-- Extracted records --
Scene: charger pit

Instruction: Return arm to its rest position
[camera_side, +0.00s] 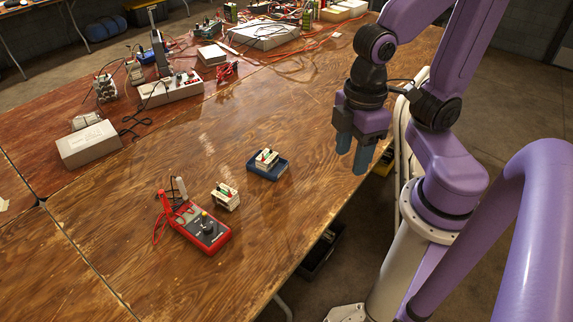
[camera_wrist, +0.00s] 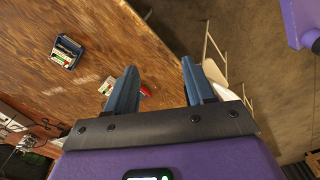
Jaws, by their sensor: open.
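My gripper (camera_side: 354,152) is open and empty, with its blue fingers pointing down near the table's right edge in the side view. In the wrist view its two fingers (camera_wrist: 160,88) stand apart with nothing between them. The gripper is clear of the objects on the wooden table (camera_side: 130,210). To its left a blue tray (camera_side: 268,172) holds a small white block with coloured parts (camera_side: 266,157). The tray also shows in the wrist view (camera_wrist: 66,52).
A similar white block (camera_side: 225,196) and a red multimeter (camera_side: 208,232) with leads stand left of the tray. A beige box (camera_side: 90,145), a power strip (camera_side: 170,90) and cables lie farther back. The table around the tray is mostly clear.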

==

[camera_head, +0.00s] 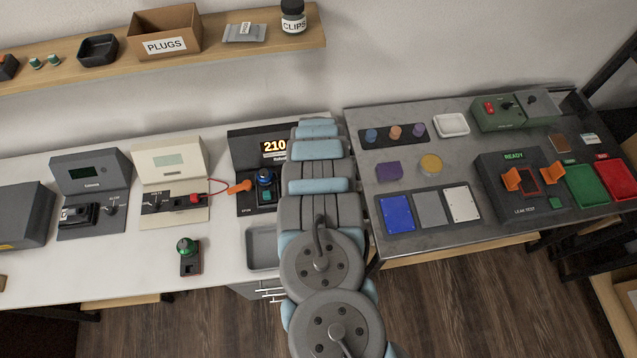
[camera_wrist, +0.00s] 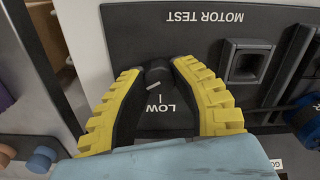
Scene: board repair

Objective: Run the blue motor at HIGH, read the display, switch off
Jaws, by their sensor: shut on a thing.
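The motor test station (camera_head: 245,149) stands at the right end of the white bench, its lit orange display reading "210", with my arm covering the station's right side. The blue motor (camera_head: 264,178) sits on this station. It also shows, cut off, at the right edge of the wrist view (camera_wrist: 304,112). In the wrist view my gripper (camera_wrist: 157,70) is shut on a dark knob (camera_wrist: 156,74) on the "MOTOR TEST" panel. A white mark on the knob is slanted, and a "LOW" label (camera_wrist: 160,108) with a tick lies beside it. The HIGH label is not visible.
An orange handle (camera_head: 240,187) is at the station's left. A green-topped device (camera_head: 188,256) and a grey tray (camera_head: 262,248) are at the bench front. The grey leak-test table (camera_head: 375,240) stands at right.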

-- Requirement --
Using the listing, say how many lines include the word "Scene", and add nothing else.

-- Reply --
2